The story of Malia Obama’s Mexican vacation reveals double standards and a noodle-spined media

Over the weekend, I got a link to a story about Malia Obama heading off to Mexico for vacation with 12 friends and 25 Secret Service agents.  The story is newsworthy because it implicates taxpayer concerns:  Malia is going to a nation that the State Department warns is dangerous, and Americans are footing the bill for the 25 federal employees who are necessary to offset that danger.  I know that these Secret Service agents are on the payroll regardless, but feeding and lodging them outside of Washington, D.C. becomes the taxpayers’ burden.  (In the same way, Obama’s little basketball jaunt with PM Cameron cost the taxpayers an extra $478,000 over the regular fixed costs in the “taking care of POTUS” budget.)

You’ll notice that I haven’t included the link to the story about Malia Obama’s trip.  That’s because, by the time I received the email with the link to the Malia vacation story, the great white-out had begun.  As I, and every other sentient web-using being had noticed, the story about Malia Obama was melting away as quickly as the wet Wicked Witch of the West.  Those of us trying to find a solid link for the story felt as if we were playing a bizarre version of whack-a-mole.  The links would pop up for a second, only to vanish again.

The big question, of course, was why?  Why is an apparently properly sourced story vanishing?  If it was false, one would expect White House push-back, with the news sources either denying the White House’s arguments or issuing apologies for their error.  A vanishing story, however, has been a first.  And now the truth has come out.  The White House told the news agencies that it’s not fair to report on the kids:

The White House has admitted to telling news agencies to pull stories on Malia Obama visiting the Mexico for spring break, Politico reports.

Kristina Schake, Communications Director to the First Lady, emailed Dylan Byers:

From the beginning of the administration, the White House has asked news outlets not to report on or photograph the Obama children when they are not with their parents and there is no vital news interest.

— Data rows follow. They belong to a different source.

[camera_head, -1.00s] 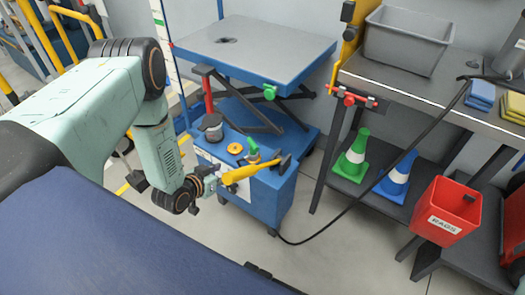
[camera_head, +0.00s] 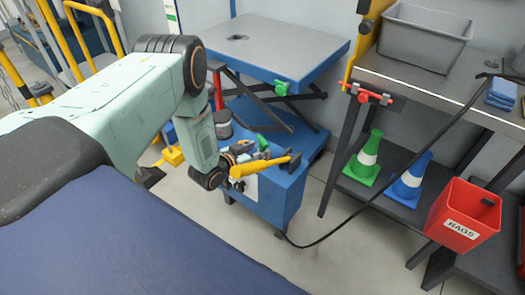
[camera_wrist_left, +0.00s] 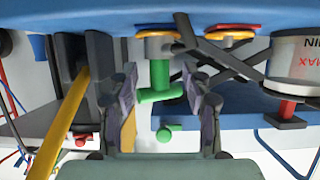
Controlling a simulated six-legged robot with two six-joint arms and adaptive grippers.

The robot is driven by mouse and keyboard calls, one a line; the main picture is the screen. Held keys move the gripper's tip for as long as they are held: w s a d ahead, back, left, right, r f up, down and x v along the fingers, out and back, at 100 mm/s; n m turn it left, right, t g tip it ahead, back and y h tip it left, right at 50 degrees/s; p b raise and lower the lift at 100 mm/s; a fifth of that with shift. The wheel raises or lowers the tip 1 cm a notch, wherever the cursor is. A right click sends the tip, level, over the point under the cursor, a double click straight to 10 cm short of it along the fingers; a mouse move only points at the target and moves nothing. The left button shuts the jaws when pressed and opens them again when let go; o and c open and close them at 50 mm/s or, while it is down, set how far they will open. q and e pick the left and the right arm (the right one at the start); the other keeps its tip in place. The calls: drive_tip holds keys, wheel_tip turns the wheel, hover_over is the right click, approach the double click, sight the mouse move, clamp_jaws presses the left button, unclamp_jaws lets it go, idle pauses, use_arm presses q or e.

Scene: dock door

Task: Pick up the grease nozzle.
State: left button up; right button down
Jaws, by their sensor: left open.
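A green T-shaped piece, which seems to be the grease nozzle, stands on an orange collar on the blue cart (camera_head: 284,200). In the left wrist view this green piece (camera_wrist_left: 159,78) is near the middle, and that view is upside down. My left gripper (camera_head: 252,156) is over the cart top. Its two fingers are open on either side of the green piece, with gaps visible. I cannot tell how deep the piece sits between them. In the head view the piece (camera_head: 262,142) is partly hidden by the gripper. My right gripper is not in view.
A yellow bar (camera_head: 262,167) sticks out of a dark block beside my left gripper. A grey jar (camera_head: 222,124) stands behind it. A lift table (camera_head: 275,45) is behind. A black hose (camera_head: 345,222) runs from the cart to the bench. A red rags bin (camera_head: 462,215) is right.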

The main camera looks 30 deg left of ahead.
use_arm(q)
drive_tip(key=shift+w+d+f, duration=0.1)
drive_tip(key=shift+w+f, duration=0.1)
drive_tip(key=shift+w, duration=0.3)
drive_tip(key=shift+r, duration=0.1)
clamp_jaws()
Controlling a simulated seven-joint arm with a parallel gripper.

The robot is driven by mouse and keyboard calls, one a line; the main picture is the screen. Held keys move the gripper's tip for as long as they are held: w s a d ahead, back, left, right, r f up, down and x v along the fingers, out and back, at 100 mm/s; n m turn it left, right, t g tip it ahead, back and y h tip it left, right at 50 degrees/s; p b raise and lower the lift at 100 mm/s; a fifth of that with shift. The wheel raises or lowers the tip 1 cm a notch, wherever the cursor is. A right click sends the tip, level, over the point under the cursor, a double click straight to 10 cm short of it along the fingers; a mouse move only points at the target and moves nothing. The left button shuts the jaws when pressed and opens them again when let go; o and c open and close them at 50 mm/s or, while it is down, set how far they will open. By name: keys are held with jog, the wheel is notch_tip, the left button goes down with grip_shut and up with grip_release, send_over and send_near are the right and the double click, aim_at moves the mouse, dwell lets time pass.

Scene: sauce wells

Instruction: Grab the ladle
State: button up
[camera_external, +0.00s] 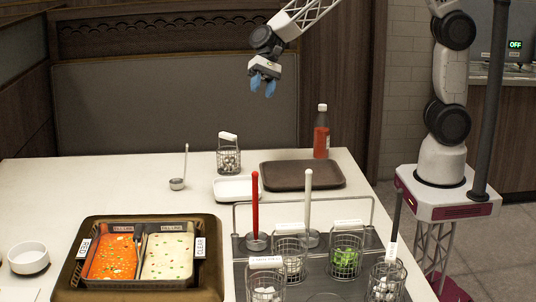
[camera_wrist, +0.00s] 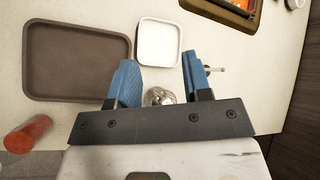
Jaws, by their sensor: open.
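A small metal ladle (camera_external: 178,184) rests on the white table at the left of the brown tray, its thin handle standing up. In the wrist view a thin metal handle, seemingly this ladle's (camera_wrist: 216,69), shows just right of the right finger, its cup mostly hidden. Three more long-handled utensils stand at the rack: one red-handled (camera_external: 255,205), one white-handled (camera_external: 308,205) and one black-handled (camera_external: 395,220). My gripper (camera_external: 263,87) is open and empty, high above the back of the table. Its blue fingers frame the wrist view (camera_wrist: 160,64), apart from everything.
A wire basket (camera_external: 229,161) stands near the ladle; it shows between my fingers (camera_wrist: 160,97). A white tray (camera_external: 236,197), brown tray (camera_external: 302,187) and red bottle (camera_external: 321,135) are nearby. A two-part sauce container (camera_external: 140,224) and white bowl (camera_external: 28,268) are at front left.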

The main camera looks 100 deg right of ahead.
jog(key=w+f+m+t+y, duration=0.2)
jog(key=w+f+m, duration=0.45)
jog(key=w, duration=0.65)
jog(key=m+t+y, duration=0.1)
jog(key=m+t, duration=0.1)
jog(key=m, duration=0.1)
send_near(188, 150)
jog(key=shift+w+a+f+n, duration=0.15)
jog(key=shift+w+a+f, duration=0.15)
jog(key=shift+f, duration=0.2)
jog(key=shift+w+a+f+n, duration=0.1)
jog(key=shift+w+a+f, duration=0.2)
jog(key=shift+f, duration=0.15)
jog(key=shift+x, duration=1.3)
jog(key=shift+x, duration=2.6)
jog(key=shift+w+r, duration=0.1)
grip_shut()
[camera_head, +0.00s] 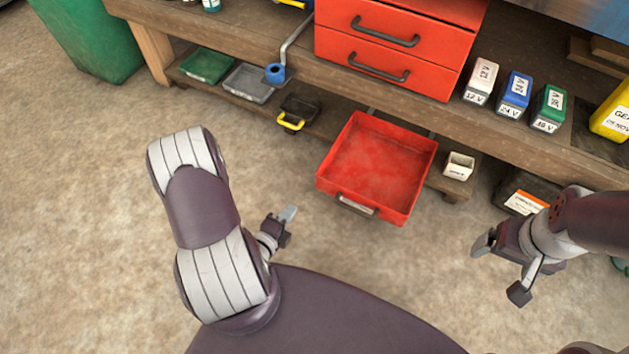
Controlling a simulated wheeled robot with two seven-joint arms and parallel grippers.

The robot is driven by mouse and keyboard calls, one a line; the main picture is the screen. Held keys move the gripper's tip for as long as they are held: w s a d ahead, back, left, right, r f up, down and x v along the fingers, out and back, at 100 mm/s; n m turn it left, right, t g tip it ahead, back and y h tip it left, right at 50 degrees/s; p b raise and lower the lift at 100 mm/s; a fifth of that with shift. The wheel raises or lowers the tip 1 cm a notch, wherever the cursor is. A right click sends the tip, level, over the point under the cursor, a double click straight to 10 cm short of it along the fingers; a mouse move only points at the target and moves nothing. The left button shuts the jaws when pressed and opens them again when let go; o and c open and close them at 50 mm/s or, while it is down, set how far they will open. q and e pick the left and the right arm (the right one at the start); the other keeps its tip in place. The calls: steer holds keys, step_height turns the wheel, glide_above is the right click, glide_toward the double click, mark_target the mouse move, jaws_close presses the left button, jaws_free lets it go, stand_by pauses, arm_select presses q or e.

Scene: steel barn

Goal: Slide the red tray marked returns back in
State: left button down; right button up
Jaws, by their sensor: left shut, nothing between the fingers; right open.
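The red tray (371,162) is pulled out from under the workbench, below the red drawer unit, and looks empty. Its front wall carries a handle (357,205) facing me; I cannot read a returns mark on it. My left gripper (288,214) is shut and empty, to the left of the tray's front and apart from it. My right gripper (500,269) is open and empty, to the right of and nearer than the tray, with clear floor between them.
Red drawers (382,50) sit above the tray at the bench (445,121). A small white box (458,166) stands right of the tray, and a yellow-handled black container (297,112) left of it. A dark box (524,192) is near my right arm. Floor before the tray is clear.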

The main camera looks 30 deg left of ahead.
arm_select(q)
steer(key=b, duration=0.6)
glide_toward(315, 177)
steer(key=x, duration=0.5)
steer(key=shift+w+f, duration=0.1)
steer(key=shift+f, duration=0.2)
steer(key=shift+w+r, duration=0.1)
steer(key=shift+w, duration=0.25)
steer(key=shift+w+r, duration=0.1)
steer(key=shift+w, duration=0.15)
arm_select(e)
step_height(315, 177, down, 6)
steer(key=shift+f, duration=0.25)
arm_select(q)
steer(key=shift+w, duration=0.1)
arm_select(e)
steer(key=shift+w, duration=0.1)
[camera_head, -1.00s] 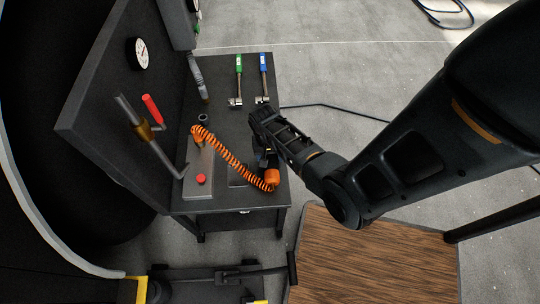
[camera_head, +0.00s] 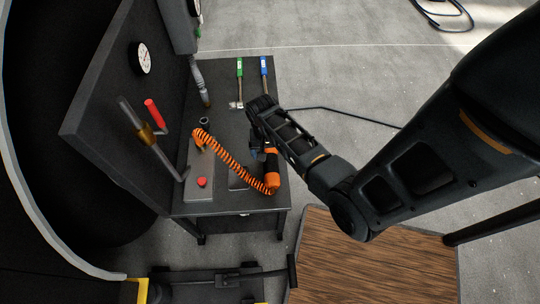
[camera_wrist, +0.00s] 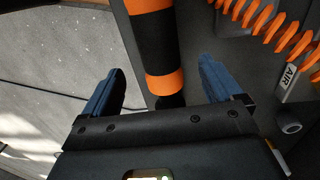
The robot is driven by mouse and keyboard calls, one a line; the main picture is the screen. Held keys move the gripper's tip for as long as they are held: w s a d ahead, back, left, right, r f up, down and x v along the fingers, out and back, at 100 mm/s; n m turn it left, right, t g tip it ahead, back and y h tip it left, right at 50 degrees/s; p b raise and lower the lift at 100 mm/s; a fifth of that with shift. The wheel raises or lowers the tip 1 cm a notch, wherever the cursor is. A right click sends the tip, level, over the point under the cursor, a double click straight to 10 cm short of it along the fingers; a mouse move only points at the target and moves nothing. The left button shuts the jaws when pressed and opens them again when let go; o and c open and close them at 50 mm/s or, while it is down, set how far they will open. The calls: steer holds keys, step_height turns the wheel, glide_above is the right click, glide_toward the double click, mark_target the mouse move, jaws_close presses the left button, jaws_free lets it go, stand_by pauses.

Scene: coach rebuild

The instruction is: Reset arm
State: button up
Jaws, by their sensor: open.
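My gripper (camera_wrist: 165,95) is open in the wrist view, with its two blue fingers apart. An orange and black cylindrical tool (camera_wrist: 155,45) stands just beyond the fingers, in line with the gap between them, and nothing is held. In the head view my arm reaches in from the right over the dark workbench (camera_head: 225,75). There my gripper (camera_head: 256,150) is mostly hidden by my own wrist.
An orange coiled hose (camera_head: 228,158) runs across the bench to the tool. A grey plate with a red button (camera_head: 201,182) lies left. Green-handled (camera_head: 240,68) and blue-handled (camera_head: 264,66) tools lie at the back. A panel with a gauge (camera_head: 144,57) and red lever (camera_head: 153,112) rises left.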

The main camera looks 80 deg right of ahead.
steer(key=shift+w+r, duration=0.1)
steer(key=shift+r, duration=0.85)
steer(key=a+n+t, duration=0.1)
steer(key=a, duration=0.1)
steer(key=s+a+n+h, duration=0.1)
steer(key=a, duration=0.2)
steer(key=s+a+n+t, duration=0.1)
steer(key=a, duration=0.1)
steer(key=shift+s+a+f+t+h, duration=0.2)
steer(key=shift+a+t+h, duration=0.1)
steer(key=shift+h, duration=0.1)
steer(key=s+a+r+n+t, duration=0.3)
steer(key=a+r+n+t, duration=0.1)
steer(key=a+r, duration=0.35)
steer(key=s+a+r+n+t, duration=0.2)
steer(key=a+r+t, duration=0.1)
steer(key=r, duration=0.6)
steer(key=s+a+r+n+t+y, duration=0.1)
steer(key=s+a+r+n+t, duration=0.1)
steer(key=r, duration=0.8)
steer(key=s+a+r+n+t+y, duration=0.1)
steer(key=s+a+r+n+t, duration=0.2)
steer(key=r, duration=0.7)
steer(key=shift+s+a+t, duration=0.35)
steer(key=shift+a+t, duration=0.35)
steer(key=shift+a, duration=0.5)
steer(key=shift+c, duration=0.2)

We have reminded outlets of this request in order to protect the privacy and security of these girls.

There are a couple of problems, however, with the White House’s reasoning and the media’s craven collapse.  First, as I noted in my opening paragraph, it is newsworthy that the White House has opted to impose on taxpayers the very real and high costs of sending the First Daughter to a nation that’s on the State Department’s own warning list (although the region in which Melia is now traveling is not specifically named in that list).

Second, the Obamas routinely trot out the kids to score political points.  The most recent example was the way President Obama used his daughters to justify calling Sandra Fluke to sympathize with her when Rush Limbaugh suggested that spending thousands of dollars on sex aids, and then expecting others to pay for them, suggested that Fluke is not a lady, in the old-fashioned sense of the word.  Bristol Palin sums it up nicely:

You don’t know my telephone number, but I hope your staff is busy trying to find it. Ever since you called Sandra Fluke after Rush Limbaugh called her a slut, I figured I might be next.  You explained to reporters you called her because you were thinking of your two daughters, Malia and Sasha.  After all, you didn’t want them to think it was okay for men to treat them that way:

“One of the things I want them to do as they get older is engage in issues they care about, even ones I may not agree with them on,” you said.  “I want them to be able to speak their mind in a civil and thoughtful way. And I don’t want them attacked or called horrible names because they’re being good citizens.”

Most political observers also thought it wasn’t a coincidence that Barack’s and Michelle’s 2011 Christmas card — the last one they’ll be sending out before the election — prominently features their two daughters.  This was a campaign photo and it made the daughters a prop.

I don’t mind that Obama is using his daughters politically.  Politicians do that all the time, and it’s no use pretending that the Obamas don’t have two daughters out there who make perfect photographic and rhetorical props.  What I do mind is that the White House gets to eat its cake and have it.  It announces to the press “We get to use the Obama girls when it’s good for us, but you don’t get to use the Obama girls when it’s bad for us.”  And the press, meekly, goes away.

Rather than collapsing spinelessly, the press, collectively, should have said, “Sorry, but this story is already out there, so you’ll have to deal with the security consequences of sending your daughter off to a dangerous country.  As for future stories, we won’t report on your daughters if you’ll stop using them to score political points.  As long as you keep them in the public eye, however, they’re fair game for honest reporting about their activities.”

I guess, though, that my dream of an upright and honest media is as much a fantasy as that melting Wicked Witch of the West.

UPDATE:  Welcome, Instapundit readers!  The pleasure is all mine.

UPDATE II:  Welcome readers from Michael Savage.com.  I’m delighted to have you visit.